The community writing project was one of the best things that I have done as a teacher. Looking back, I wish I had longer periods of time for each meeting. Thirty minutes was very quick and flew by, but I am glad that I extended it from five meetings to eight meetings. After doing this project with the boys in my class, I noticed a lot less behavior issues. I also noticed that as the meetings went on, they were so willing to share their writing within the meetings and with the whole class! Overall, I felt that I built a better relationship with this specific group of students. I am a coach for Girls on the Run at my school, and a lot of girls in my class are on Girls on the Run. The boys were always asking why there wasn’t a club for boys, so I am glad that I made them feel included and gave them that attention. I feel that we also learned so much about each other, and after each meeting, we always reflected on this. I would ask them, “What is something new you learned about a friend?” and so many wanted to participate in this.

Overall, the most impactful meetings were the artifact sharing. During this time, all of the boys were so attentive, you could practically here a pin drop. Some of my students who are more reserved really opened up. I had one student show a picture of his turtle, and another student show his soccer shin guards that his father gave him. Another student brought his stuffed animal from when he was a baby, and they all used specific hashtags in their “Instagram post” to explain how much it all meant to them. It was one of those, “Wow, I am really proud to be their teacher” type of moments.

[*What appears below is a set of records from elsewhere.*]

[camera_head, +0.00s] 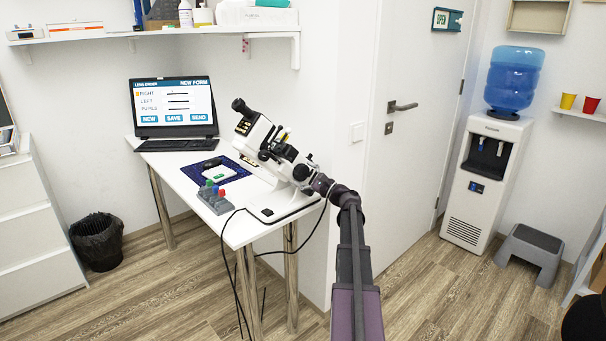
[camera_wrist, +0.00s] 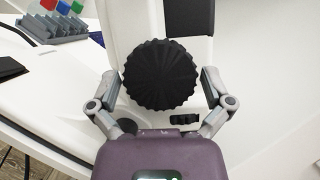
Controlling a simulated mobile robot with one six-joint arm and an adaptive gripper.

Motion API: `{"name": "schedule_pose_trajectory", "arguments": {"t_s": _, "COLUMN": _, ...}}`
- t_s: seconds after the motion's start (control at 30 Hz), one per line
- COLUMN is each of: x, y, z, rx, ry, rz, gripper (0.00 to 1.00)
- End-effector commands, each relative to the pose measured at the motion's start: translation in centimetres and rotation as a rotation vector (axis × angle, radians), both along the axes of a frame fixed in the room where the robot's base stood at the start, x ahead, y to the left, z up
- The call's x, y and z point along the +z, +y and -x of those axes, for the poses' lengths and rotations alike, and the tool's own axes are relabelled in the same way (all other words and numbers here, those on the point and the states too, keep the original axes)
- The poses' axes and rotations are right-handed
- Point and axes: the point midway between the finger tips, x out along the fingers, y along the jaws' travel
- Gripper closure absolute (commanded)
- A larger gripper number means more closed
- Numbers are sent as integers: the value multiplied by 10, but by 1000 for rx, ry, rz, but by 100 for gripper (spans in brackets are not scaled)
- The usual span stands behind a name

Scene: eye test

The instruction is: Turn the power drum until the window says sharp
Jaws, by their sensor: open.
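The white and black eye instrument (camera_head: 258,133) stands tilted on its base on the white table. The power drum is a black ribbed round knob (camera_wrist: 160,75) on its white body in the wrist view. My gripper (camera_wrist: 160,82) is open, with one finger on each side of the drum and a narrow gap visible at each side. I cannot tell how deep the fingers reach around it. In the head view my gripper (camera_head: 306,170) is at the instrument's right side and the drum is hard to make out. No window text is readable in either view.
A laptop (camera_head: 173,107) is at the back of the table (camera_head: 180,160). A dark blue mat (camera_head: 197,168) and a grey rack with coloured pieces (camera_head: 215,202) lie left of the instrument. The rack also shows in the wrist view (camera_wrist: 52,26). A cable hangs off the front edge.

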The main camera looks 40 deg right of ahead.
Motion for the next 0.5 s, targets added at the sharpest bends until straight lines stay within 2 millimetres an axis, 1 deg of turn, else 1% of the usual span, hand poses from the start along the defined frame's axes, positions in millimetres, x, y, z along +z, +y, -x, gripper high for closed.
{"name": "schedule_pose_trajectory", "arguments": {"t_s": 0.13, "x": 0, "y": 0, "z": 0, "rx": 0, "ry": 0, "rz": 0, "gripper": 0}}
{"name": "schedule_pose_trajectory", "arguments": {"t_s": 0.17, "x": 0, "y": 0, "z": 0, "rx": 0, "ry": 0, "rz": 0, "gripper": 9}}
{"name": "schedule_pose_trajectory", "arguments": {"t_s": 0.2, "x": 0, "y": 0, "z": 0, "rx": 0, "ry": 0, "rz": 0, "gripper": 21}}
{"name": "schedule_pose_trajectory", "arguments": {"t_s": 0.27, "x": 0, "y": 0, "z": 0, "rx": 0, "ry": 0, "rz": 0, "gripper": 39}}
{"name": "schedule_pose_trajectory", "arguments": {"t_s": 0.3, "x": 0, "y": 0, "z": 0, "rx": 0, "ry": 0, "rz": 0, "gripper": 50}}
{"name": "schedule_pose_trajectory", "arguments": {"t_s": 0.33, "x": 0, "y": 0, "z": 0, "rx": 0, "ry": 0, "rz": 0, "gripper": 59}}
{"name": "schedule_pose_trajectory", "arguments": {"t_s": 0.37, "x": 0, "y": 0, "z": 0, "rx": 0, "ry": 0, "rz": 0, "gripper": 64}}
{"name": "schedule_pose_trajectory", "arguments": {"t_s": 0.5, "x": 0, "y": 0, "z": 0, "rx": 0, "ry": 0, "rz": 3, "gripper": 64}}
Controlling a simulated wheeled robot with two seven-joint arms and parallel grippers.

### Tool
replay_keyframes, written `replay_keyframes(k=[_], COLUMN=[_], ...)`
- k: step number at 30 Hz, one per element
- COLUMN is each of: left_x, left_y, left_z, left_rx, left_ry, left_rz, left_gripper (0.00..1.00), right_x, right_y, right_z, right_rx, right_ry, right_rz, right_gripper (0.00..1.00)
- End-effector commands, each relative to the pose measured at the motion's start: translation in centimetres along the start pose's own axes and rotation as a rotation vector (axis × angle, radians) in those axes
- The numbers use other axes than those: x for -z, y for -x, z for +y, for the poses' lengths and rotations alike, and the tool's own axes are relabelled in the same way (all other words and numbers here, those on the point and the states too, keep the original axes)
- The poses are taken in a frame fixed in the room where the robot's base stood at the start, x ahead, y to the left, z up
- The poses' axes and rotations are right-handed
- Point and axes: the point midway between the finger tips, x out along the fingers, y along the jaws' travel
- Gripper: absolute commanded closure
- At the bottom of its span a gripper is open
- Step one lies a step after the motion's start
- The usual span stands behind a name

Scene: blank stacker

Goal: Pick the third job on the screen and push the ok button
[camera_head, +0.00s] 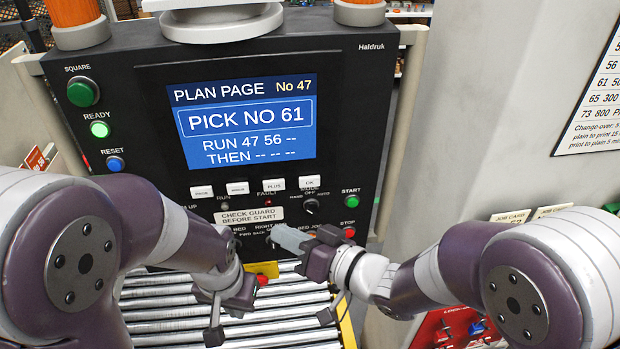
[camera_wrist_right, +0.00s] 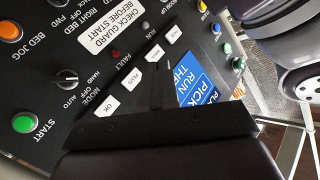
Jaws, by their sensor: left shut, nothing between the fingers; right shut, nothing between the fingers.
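The screen (camera_head: 245,120) on the black panel reads PLAN PAGE No 47, PICK NO 61, RUN 47 56 --, THEN -- -- --. Below it is a row of white buttons. The OK button (camera_head: 310,182) is at the right end, beside the PLUS button (camera_head: 274,185). My right gripper (camera_head: 277,236) is shut and empty, below that row in the head view. In the right wrist view its dark fingers (camera_wrist_right: 161,72) show among the buttons, with OK (camera_wrist_right: 109,106) to their left; contact cannot be told. My left gripper (camera_head: 214,333) is shut and empty, low over the rollers.
A green START button (camera_head: 352,201) and a red STOP button (camera_head: 349,232) sit at the panel's right. A mode knob (camera_head: 311,205) is just below OK. A roller bed (camera_head: 160,310) lies below. A printed job list (camera_head: 597,100) hangs at the right.

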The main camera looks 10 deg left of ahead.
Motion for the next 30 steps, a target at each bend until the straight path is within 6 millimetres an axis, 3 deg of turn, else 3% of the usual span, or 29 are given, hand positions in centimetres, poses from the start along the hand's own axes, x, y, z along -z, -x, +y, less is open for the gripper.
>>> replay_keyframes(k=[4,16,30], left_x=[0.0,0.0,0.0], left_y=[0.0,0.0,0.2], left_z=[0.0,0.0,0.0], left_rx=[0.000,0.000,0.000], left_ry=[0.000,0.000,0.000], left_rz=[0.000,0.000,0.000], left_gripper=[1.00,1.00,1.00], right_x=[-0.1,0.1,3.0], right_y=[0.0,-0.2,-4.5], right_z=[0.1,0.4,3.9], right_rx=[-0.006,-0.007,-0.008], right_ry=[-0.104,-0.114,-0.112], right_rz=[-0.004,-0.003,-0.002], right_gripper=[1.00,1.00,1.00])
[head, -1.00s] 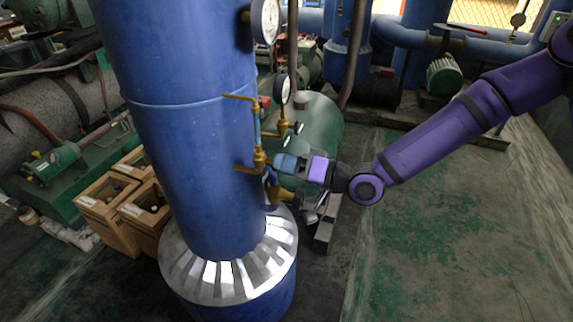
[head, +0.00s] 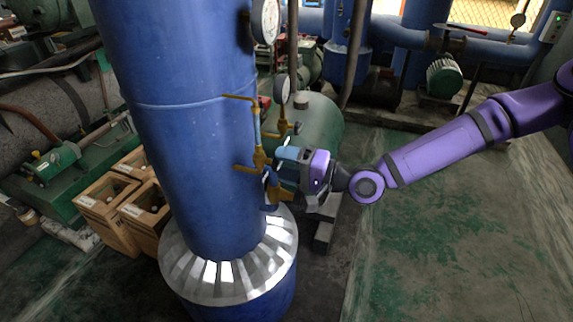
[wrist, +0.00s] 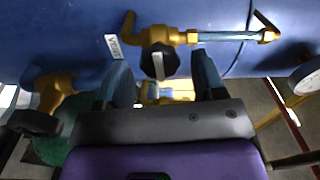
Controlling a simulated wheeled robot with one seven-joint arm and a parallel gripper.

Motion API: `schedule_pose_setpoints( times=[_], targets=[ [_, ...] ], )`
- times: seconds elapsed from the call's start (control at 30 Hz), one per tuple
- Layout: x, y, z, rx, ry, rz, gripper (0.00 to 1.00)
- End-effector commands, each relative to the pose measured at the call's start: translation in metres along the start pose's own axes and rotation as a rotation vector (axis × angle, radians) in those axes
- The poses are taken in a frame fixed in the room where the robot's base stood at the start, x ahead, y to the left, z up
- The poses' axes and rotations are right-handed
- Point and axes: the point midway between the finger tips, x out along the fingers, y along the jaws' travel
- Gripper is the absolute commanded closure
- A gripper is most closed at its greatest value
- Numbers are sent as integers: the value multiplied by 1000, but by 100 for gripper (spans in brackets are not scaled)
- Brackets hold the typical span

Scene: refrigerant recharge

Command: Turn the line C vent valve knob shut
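In the wrist view a black knob (wrist: 160,63) with a pale bar across its face sits on a brass valve (wrist: 185,37) against the blue column. My gripper (wrist: 164,68) is open, with one blue finger on each side of the knob and a visible gap to each. In the head view my gripper (head: 283,170) is at the brass fittings (head: 259,158) on the column's right side; the knob is hard to make out there.
The blue column (head: 190,120) stands close on the left. Another brass valve (wrist: 57,88) with a dark knob is at the left of the wrist view. Pressure gauges (head: 265,20) are above.

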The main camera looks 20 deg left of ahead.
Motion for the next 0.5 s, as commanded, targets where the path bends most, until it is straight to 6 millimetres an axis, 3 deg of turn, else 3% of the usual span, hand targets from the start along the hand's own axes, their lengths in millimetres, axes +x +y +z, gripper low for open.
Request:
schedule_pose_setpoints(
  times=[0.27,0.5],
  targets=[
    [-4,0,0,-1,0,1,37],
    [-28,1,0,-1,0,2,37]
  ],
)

Currently, I am looking into doing this with the girls in my class strictly for community-building. Almost everyday, there is a girl crying because of something unkind another girl said. Even after going over my expectations, some of them just pick on each other. This would be a great opportunity to help them be better to each other. Because I would need coverage for my boys, I would have to find someone to help early in advance, which can be tough since we have people out almost everyday due to health check-ins. However, I do know people would be willing to hear my reasons. I’m so grateful to have been given this opportunity because I do not know if I would have thought about it myself! It was a pleasure to see the boys in my class so proud of themselves and grow into their writing abilities.